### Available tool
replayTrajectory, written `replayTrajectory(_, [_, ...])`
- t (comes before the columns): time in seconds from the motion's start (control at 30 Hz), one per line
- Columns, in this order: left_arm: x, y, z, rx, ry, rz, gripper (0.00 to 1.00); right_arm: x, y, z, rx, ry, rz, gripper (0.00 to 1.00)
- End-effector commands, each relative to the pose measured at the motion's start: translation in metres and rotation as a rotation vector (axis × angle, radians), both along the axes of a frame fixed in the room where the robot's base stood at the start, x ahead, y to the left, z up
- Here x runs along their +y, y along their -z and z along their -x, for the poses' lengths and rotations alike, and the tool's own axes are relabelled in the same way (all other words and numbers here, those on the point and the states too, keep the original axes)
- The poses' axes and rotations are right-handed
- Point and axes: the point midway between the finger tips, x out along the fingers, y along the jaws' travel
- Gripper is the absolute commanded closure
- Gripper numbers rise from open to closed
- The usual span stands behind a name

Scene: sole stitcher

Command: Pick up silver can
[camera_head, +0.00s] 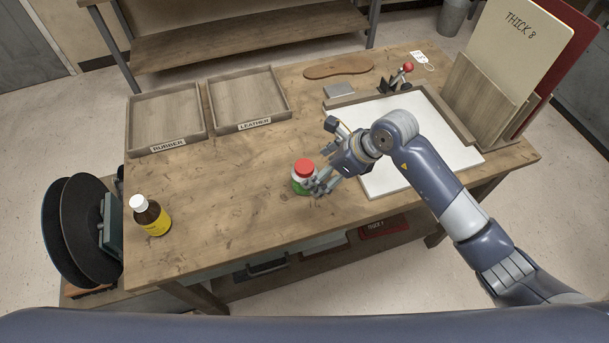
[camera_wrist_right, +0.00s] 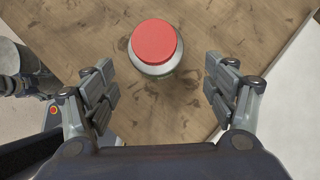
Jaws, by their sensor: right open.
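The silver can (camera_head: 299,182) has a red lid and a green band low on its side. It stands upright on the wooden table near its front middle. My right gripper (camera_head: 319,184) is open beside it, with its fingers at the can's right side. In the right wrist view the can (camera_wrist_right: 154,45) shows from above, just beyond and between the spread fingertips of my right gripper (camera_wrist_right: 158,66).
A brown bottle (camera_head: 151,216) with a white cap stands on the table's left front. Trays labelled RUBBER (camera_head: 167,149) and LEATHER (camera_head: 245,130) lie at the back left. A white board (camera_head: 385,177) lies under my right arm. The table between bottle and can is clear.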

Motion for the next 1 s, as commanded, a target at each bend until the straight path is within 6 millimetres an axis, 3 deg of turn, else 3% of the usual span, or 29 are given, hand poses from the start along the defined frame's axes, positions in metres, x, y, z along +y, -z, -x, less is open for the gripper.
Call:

-=-=-

▸ **What you need to do**: Your copy of the data above should match it exactly, except that pictures are left out.

▸ **Answer for the task**:
### Available tool
replayTrajectory, written `replayTrajectory(_, [_, ...])`
- t (comes before the columns): time in seconds from the motion's start (control at 30 Hz), one per line
- Columns, in this order: left_arm: x, y, z, rx, ry, rz, gripper (0.00 to 1.00); right_arm: x, y, z, rx, ry, rz, gripper (0.00 to 1.00)
- End-effector commands, each relative to the pose measured at the motion's start: translation in metres and rotation as a rotation vector (axis × angle, radians), both along the axes of a frame fixed in the room where the robot's base stood at the start, x ahead, y to the left, z up
- Here x runs along their +y, y along their -z and z along their -x, for the poses' lengths and rotations alike, and the tool's own axes are relabelled in the same way (all other words and numbers here, those on the point and the states too, keep the original axes)
- The poses' axes and rotations are right-handed
- Point and axes: the point midway between the finger tips, x out along the fingers, y along the jaws' travel
- Gripper is the absolute commanded closure
- Gripper numbers rise from open to closed
- The usual span stands behind a name

Scene: sole stitcher

Command: Pick up silver can
[camera_head, +0.00s] 
[camera_wrist_right, +0.00s] 
Jaws, by their sensor: right open.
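The silver can (camera_head: 299,182) has a red lid and a green band low on its side. It stands upright on the wooden table near its front middle. My right gripper (camera_head: 319,184) is open beside it, with its fingers at the can's right side. In the right wrist view the can (camera_wrist_right: 154,45) shows from above, just beyond and between the spread fingertips of my right gripper (camera_wrist_right: 158,66).
A brown bottle (camera_head: 151,216) with a white cap stands on the table's left front. Trays labelled RUBBER (camera_head: 167,149) and LEATHER (camera_head: 245,130) lie at the back left. A white board (camera_head: 385,177) lies under my right arm. The table between bottle and can is clear.

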Motion for the next 1 s, as commanded, a target at each bend until the straight path is within 6 millimetres an axis, 3 deg of turn, else 3% of the usual span, or 29 are given, hand poses from the start along the defined frame's axes, positions in metres, x, y, z along +y, -z, -x, less is open for the gripper.
Call:

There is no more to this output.